Türkiye’de yaşayan Hıristiyan halkların türkleştirilmesi çok acımasız bir şekilde gerçekleşti. Pek çok Hıristiyan – Rumlar, Ermeniler, Slavlar, Asuriler – o dönemin büyük vergilerini ödeyemediler. Devlet, doğal ürünlere ek olarak para da aldı ve köylülerin parası yoktu. Ticaret mübadele yöntemiyle yapıldı. Vergi ödeyemeyen Hıristiyanlar fiziksel olarak istismar edildi ya da idam edildi, çocukları ve eşleri ise vergi yerine götürüldü. Birçoğu İslam’a geçmek zorunda kaldı. Giderek Hıristiyanlar ülkeyi terk etti. Öte yandan, zamanla, çoğu Türkçe konuşan ve bir süre sonra – Türkler oldu.
Bütün bu gerçekler uzun zamandır herkes tarafından biliniyor, ancak Türkiye’de yaşayanlar tarafından bilinmemektedir. Resmi yorumlama sürecinden en ufak bir sapma için, yetkililer ağır şekilde cezalandırıyorlar. Prensipleri: Osmanlı İmparatorluğu hakkında iyi ya da hiç bir şey…
Türkiye halklarının kitlesel Türkleştirme politikası, hem Selçuklular, Osmanlılar hem de Türkiye Cumhuriyeti için büyük bir siyasi önem taşıyor; çünkü Küçük Asya ve Ermeni Yaylalarının yerli halklarının etnik kimliğinin canlanması Türkiye’nin ölümüne yol açacaktır.
Türkiye’de safkan Türk olmadıgını demiyorum. Tabii ki var. Bugün Selçukluların ve Türkmenlerin mirasçıları – nispeten safkan Moğol Türkleri – Türkiye’nin bazı bölgelerinde yaşıyor.

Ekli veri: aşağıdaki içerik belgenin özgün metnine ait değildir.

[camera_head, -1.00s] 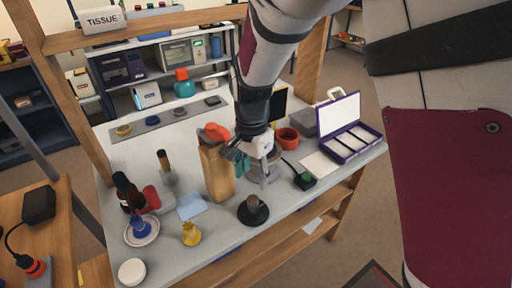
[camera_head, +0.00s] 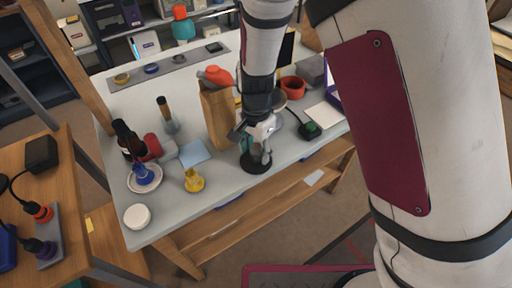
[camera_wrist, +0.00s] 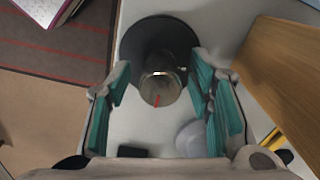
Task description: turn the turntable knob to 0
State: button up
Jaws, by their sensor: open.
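The turntable knob is a grey cylinder (camera_wrist: 160,88) with a red pointer line on top, standing on a round black base (camera_wrist: 140,40). In the head view the black base (camera_head: 255,164) sits near the table's front edge, and my gripper partly hides the knob. My gripper (camera_head: 257,150) points down over it. In the wrist view my gripper (camera_wrist: 160,78) is open, with a teal-padded finger on each side of the knob. I see gaps between the pads and the knob. No scale numbers are readable.
A tall wooden block (camera_head: 217,118) with a red item on top stands close left of my gripper. A yellow flask (camera_head: 194,181) stands at front left.

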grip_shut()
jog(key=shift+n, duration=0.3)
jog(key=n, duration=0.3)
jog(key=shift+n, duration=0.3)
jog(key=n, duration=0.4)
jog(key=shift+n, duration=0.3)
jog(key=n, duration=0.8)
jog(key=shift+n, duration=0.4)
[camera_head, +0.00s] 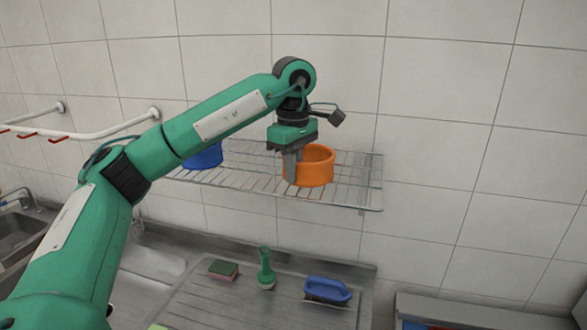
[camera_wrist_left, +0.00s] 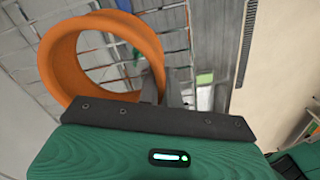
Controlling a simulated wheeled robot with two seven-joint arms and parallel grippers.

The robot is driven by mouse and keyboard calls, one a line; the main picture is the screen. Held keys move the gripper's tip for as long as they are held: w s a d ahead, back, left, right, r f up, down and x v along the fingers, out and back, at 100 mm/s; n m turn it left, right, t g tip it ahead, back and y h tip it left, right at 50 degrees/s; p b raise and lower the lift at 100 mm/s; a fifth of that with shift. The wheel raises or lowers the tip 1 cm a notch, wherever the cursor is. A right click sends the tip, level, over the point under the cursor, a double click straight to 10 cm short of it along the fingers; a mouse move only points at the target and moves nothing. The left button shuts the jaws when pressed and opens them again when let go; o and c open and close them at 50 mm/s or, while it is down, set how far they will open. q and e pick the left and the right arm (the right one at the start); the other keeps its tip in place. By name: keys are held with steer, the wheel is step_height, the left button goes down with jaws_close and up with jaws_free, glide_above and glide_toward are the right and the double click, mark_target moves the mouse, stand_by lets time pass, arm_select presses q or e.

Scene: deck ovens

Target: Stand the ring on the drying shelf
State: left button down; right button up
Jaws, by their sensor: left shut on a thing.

Doğal olarak tamamen ortadan kalkamadılar.
Açıkçası, Selçukluların torunları oldukları için suçlanmamaları ve atalarının zalimce davranışlarından sorumlu olmamaları gerektiği için kompakt ikamet yerlerini belirtmek istemiyorum. Biz tek bir ülkenin vatandaşlarıyız ve etnik kimlik yolundaki yurttaşlarımızdan herhangi biri köklerini, atalarının ruhunu tanır, kabul eder ve saygı duyarsa ve onların anısını onurlandırırsa, o zaman etnik köken seçmek konusunda özgürdür. Bu fikir birçokları için gülünç veya kışkırtıcı görünebilir, çünkü bir peri masalı canavarı gibi çok büyük korku içimizde oturuyor. Türkleştirilmiş babalarımızdan ve büyükbabalarımızdan bize geçen bu korku, hala bilinçaltımızda yaşıyor.
Bence şimdi başka zamanlar geldi. Bu korku yükünü bir kenara atıp gerçekle cesurca yüzleşmenin zamanı geldi. Bu gerçek, orijinal köklerinizi yeniden keşfetmekle ilgilidir. Bugün Türkiye’de, en üst düzey memurlardan sıradan vatandaşlara kadar herkesin bir etnik kimlik sorunu var.
Birçok insan soracak: Neden tam şimdi etnik kimlikten bahsediyorum? Cevap vereyim. Son zamanlarda, daha çok, daha sık ve daha cesurca Ermeni halkının soykırımının yanı sıra Yunan, Süryani ve hatta Kürt halklarının soykırımları hakkında konuşmaya başladı. Çevremizde Ermeni, Rum, Süryani, Slav kökenlerini gizlemeyen insan sayısı gün geçtikçe artıyor. Fethiye Çetin’in hikayesi tüm Türkiye’yi sarstı. Ve bu şekilde daha kaç Ermeni kız tehcir sırasında zorla kaçırılıp sonra türkleştirildi …
Yurttaşlarıma hitap ediyorum. Sevgililerim benim, aile hikayeninizi yazın, sorumluluk duygusu ile dürüst ve şefkatle yazın. Atalarımızın ruhları huzursuzdur ve Evrenin sonsuz genişliğinde dolaşır. Ailelerini, çocuklarını ve torunlarını kurtarmak için dini değiştirdiler. Aksi halde, sen ve ben olmazdık. Atalarımızın hatırası köklerimize dönüşü gerektirir.